За «преступления этой части бедноты другая, не пошедшая за большевизмом-ленинизмом часть бедноты должна была быть беспощадна к ней, — объясняет Махно своё отношение к комбедам, — беднота, как класс трудящихся, должна не только уметь сохранить силы своих рядов, но и уважать, и защищать в них принципы жизни — и в первую очередь из них принцип свободы и равенства мнений»[700]. Махновцы требовали равенства мнений от большевиков, но не распространяли его на белых.

3 апреля ушедшего в отставку командующего Вооружёнными силами Юга России Деникина сменил генерал П. Врангель. Он отвёл остатки белой армии в Крым, реорганизовал их в Русскую армию и готовился к новому наступлению на Украине. К этому времени руководители отступившей в Крым части белого движения начинали понимать, что они ведут борьбу не с мифической анархией, а с чётко организованной и упорядоченной силой большевизма. В борьбе с этой грозной силой необходимо было объединиться со всеми антибольшевистскими движениями. Представитель штаба Врангеля при Крымской группе полковник Нога докладывал: «После Юшуньских боёв противник отступил от Перекопского перешейка на север, и мы почти потеряли с ним связь; объяснение этого: на Украине в тылу красных поднялось восстание крестьян во главе с Махно, есть много и других партизанских отрядов, которые не дают покоя красным.

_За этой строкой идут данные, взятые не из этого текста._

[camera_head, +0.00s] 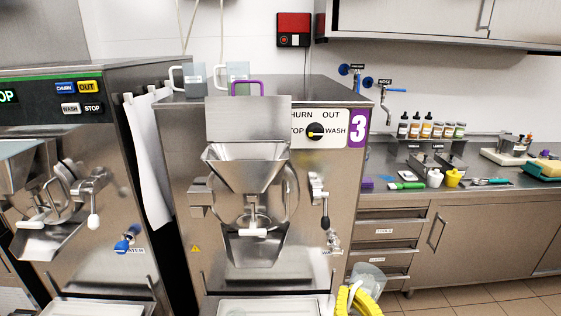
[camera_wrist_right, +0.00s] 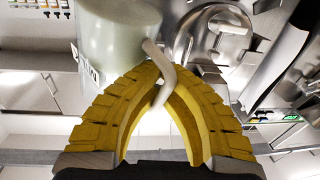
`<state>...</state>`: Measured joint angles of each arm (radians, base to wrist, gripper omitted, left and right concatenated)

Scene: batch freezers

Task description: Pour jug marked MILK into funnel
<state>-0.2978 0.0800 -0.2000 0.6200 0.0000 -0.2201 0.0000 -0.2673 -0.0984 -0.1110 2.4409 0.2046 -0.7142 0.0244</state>
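A pale, translucent jug (camera_head: 370,272) is at the bottom of the head view, in front of the machine's lower right side. It also fills the upper left of the right wrist view (camera_wrist_right: 118,35), where dark lettering shows at its edge but cannot be read. My right gripper (camera_head: 350,298), with yellow ribbed fingers, is shut on the jug's white handle (camera_wrist_right: 158,62). The steel funnel (camera_head: 245,172) is on the front of machine 3, up and to the left of the jug. My left gripper is not in view.
Two grey jugs (camera_head: 194,80) with labels stand on top of machine 3 (camera_head: 180,130). A tap lever (camera_head: 325,222) sticks out right of the funnel. Another machine (camera_head: 90,160) stands at left. The counter (camera_head: 480,197) at right holds bottles and tools.

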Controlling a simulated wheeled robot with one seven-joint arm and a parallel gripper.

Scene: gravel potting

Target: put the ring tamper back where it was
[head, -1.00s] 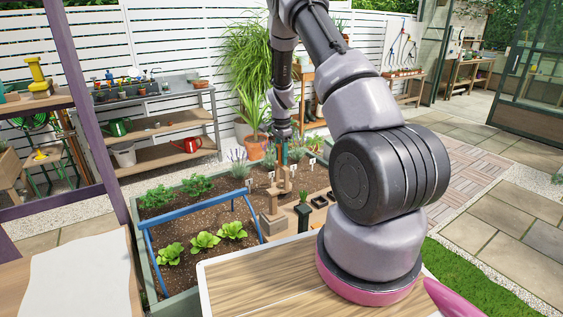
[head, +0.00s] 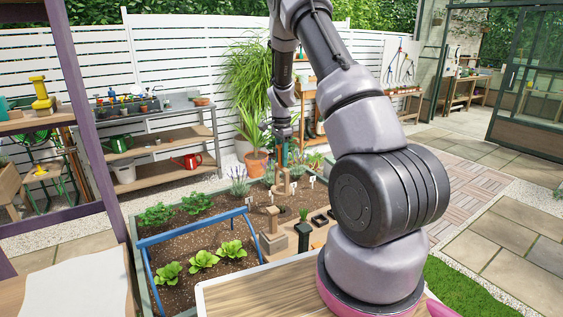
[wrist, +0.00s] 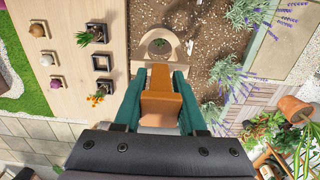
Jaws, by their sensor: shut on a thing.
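My gripper (head: 283,155) hangs over the far part of the planter bed. In the wrist view its teal fingers (wrist: 160,100) are shut on the orange-brown handle of the ring tamper (wrist: 160,106). A pale wooden part with a round opening (wrist: 145,58) shows beyond the handle, and a small green plant shows through the opening. In the head view the wooden tamper (head: 283,184) shows just below the fingers. I cannot tell whether its lower end touches anything.
A wooden board (wrist: 65,75) with several square dark holders and bulbs lies beside the bed. Blue rail (head: 195,235) and lettuces are at the front left. Lavender (wrist: 228,70) grows close by.

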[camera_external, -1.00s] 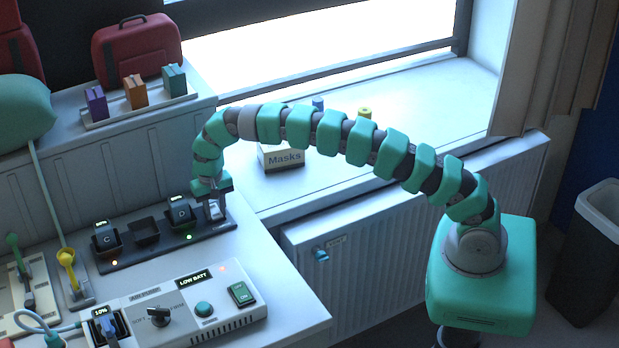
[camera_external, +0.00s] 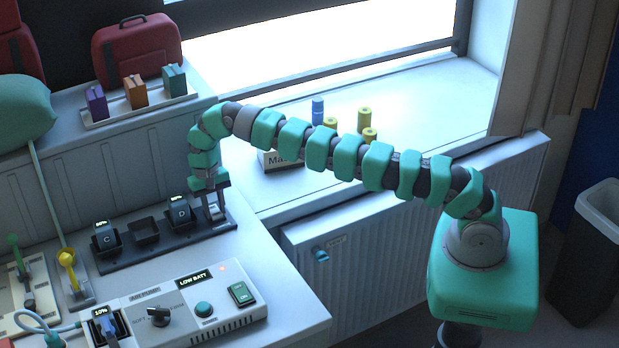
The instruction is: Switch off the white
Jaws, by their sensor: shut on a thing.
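A white control box (camera_external: 150,292) stands on the counter, with a "LOW BATT" display, a lit red light, a dark knob, a round green button and a green rocker switch (camera_external: 241,293). Behind it lies a long dark charging rack (camera_external: 165,250) holding battery C (camera_external: 106,237) and battery D (camera_external: 180,213), with an empty slot between them. My gripper (camera_external: 214,214) points down at the rack's right end. It is shut on a small pale switch there, mostly hidden between the fingers. I cannot tell the switch's position.
A "Masks" box (camera_external: 272,162) and several blue and yellow small bottles (camera_external: 364,121) stand on the sill under my arm. A radiator (camera_external: 370,265) is below. Yellow (camera_external: 68,260) and green levers stand left of the rack.

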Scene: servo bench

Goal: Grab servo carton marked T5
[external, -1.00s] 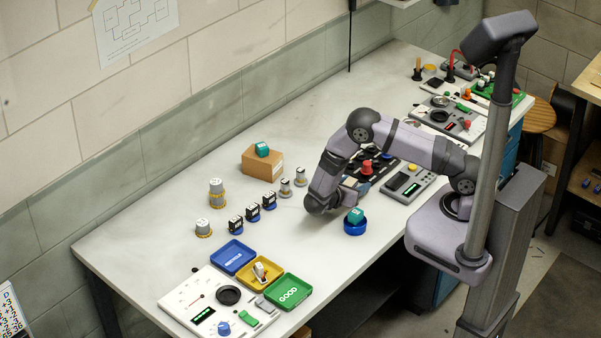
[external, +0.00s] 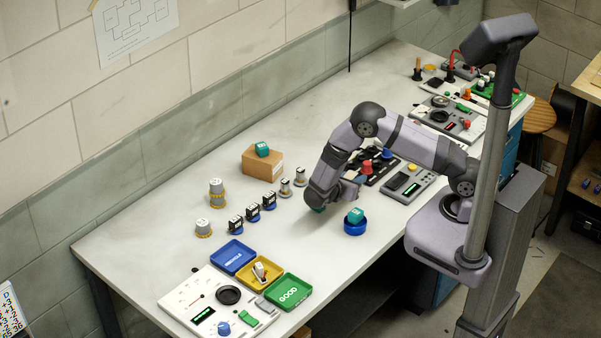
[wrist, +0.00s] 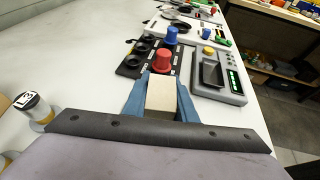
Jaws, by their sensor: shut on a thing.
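My gripper (external: 351,184) is low over the middle of the bench. In the wrist view, its blue fingers (wrist: 161,100) are closed on the sides of a pale cream block (wrist: 162,91). No T5 mark can be read on the block, so I cannot tell whether it is the T5 carton. A teal cube (external: 355,215) sits on a round blue base just right of my wrist. Another teal cube (external: 262,149) is on a cardboard box. A bit of teal (external: 318,209) shows under my wrist, mostly hidden.
Blue (external: 232,257), yellow (external: 270,280) and green (external: 287,293) trays lie in front; the yellow one holds a white piece. A black panel (wrist: 150,58) with red and blue knobs stands beyond my fingers, beside a grey meter (wrist: 218,78).

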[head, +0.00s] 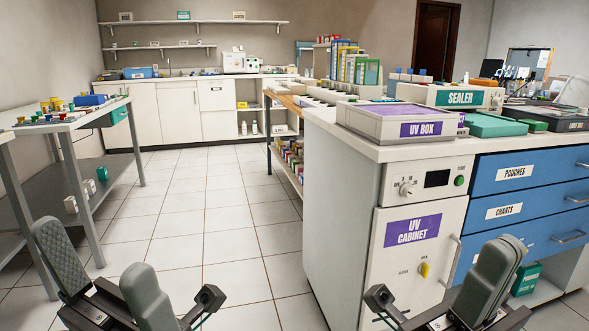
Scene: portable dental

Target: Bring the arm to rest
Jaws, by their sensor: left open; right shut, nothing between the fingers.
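My left gripper (100,268) is at the lower left of the head view. Its two grey fingers stand apart with nothing between them. My right gripper (492,272) is at the lower right, in front of the UV cabinet and the blue drawers. Its grey fingers are together and hold nothing. Both grippers are low in the view, and most of both arms is out of view.
A white counter with a UV cabinet (415,262), a UV box (402,122) and blue drawers (522,208) stands close on the right. A grey table (70,121) is on the left. The tiled floor (215,215) between them is clear.

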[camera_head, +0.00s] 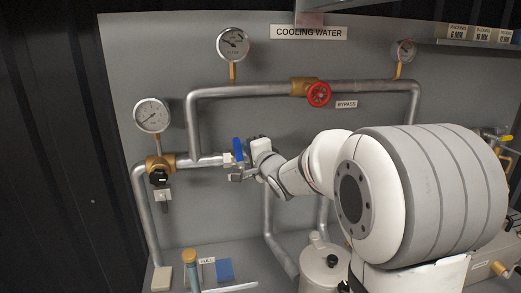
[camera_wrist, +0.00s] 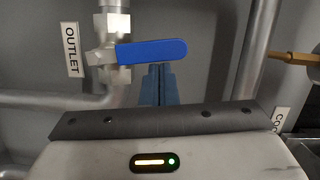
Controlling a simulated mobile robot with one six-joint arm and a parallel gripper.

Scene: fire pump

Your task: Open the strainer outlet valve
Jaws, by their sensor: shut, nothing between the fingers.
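The outlet valve has a metal body (camera_wrist: 113,58) and a blue lever handle (camera_wrist: 152,51) in the wrist view, beside a label reading OUTLET (camera_wrist: 72,50). The lever lies across the pipe, pointing right in that view. In the head view the blue lever (camera_head: 238,150) stands upright on the horizontal pipe. My gripper (camera_wrist: 158,72) is shut and empty. Its fingers are just below the lever in the wrist view; I cannot tell whether they touch it. In the head view my gripper (camera_head: 240,176) is at the lever's lower end, and the wrist hides part of the pipe behind.
A red bypass wheel (camera_head: 318,94) is on the upper pipe. Gauges (camera_head: 152,115) (camera_head: 233,44) stand left and above. A brass fitting with a black knob (camera_head: 159,171) is left of the valve. A pale canister (camera_head: 322,268) stands below my arm.

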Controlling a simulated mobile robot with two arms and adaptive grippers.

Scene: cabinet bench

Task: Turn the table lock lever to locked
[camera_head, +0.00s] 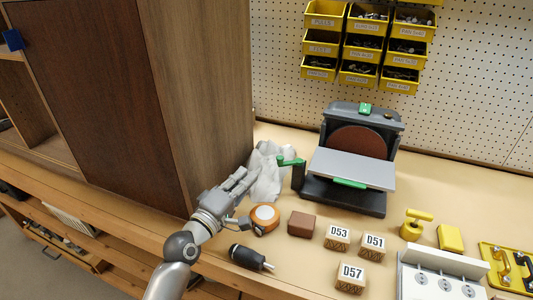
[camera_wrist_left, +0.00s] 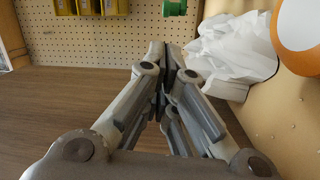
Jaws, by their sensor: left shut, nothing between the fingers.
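The disc sander (camera_head: 355,150) stands on the bench, with a grey tilted table (camera_head: 352,168) in front of its brown disc. A green-handled lever (camera_head: 290,161) sticks out at the sander's left side; I cannot tell which setting it is at. A green part also shows at the top of the left wrist view (camera_wrist_left: 174,7). My left gripper (camera_head: 250,176) is shut and empty, left of the lever and apart from it, beside a crumpled white cloth (camera_head: 267,172). Its closed fingers show in the left wrist view (camera_wrist_left: 167,62). My right gripper is not in view.
A tall brown cabinet (camera_head: 120,90) stands close left of my arm. An orange-and-white roll (camera_head: 265,217), a brown block (camera_head: 302,223), a black-handled tool (camera_head: 250,257) and labelled blocks (camera_head: 337,238) lie in front. Yellow bins (camera_head: 365,45) hang on the pegboard.

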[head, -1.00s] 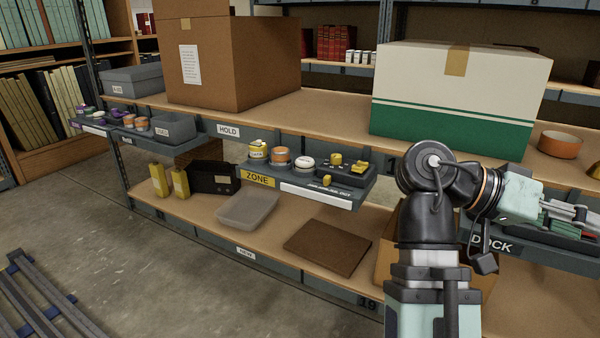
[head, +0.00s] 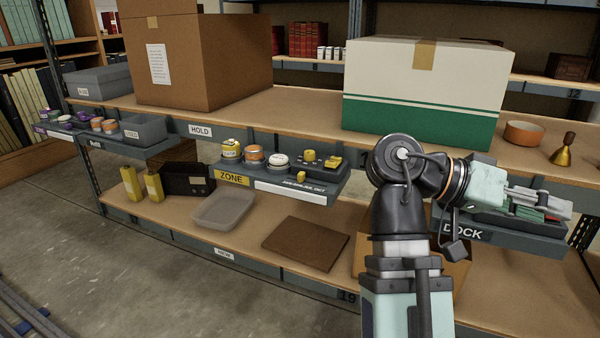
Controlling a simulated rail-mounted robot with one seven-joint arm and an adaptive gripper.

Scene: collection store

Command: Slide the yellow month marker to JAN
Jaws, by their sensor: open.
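The yellow month marker (head: 301,176) is a small yellow block at the front edge of the dark grey ZONE shelf tray (head: 338,190), centre of the head view. Small white lettering (head: 305,187) runs along the tray front below it. The lettering is too small to read surely, so I cannot tell which month the marker stands at. My gripper (head: 562,208) is at the right, by the DOCK tray, well away from the marker. It points right, is open, and its fingertips are small and partly lost against the things behind.
Yellow-topped and orange jars and a black unit with yellow knobs (head: 319,160) stand on the ZONE tray. A green-and-white box (head: 420,95), an orange bowl (head: 525,133) and a brass bell-shaped thing (head: 563,152) stand on the shelf above. A clear bin (head: 223,207) sits below.

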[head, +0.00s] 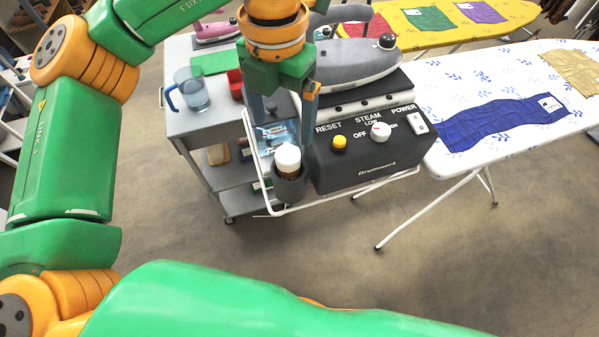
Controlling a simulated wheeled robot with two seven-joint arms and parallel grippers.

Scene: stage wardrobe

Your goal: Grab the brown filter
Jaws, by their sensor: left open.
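A small cylinder with a white top and a brown body, seemingly the brown filter (288,171), stands in a dark round holder (290,190) at the front left of the steam station (367,158). The holder hides its lower part. My left gripper (284,122) points down just above and behind it in the picture, with its two fingers apart and nothing seen between them. I cannot tell the exact height gap. My right gripper is not in view.
A white wire rail (345,194) runs around the station's front. A grey iron (352,62) rests on top. A grey cart (190,121) on the left holds a blue jug (191,91) and a red item (235,84). An ironing board (445,85) is at right.

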И генерал Шиллинг, и генерал Слащов смотрят на эти явления весьма доброжелательно, но, не зная, как на это смотрит Ставка, конечно, мер по контакту с восставшим Махно и другими, естественно, не принимают… По-моему, сейчас настолько серьёзный момент, что нашим девизом должно быть: «Кто против красных — все с нами»»[701]. Белый режим в Крыму предпринял несколько попыток установить контакт с Махно. Но когда врангелевские посланцы попадали к нему, Махно приказывал их казнить, чтобы крестьянская масса не заподозрила его в контактах с «помещиками».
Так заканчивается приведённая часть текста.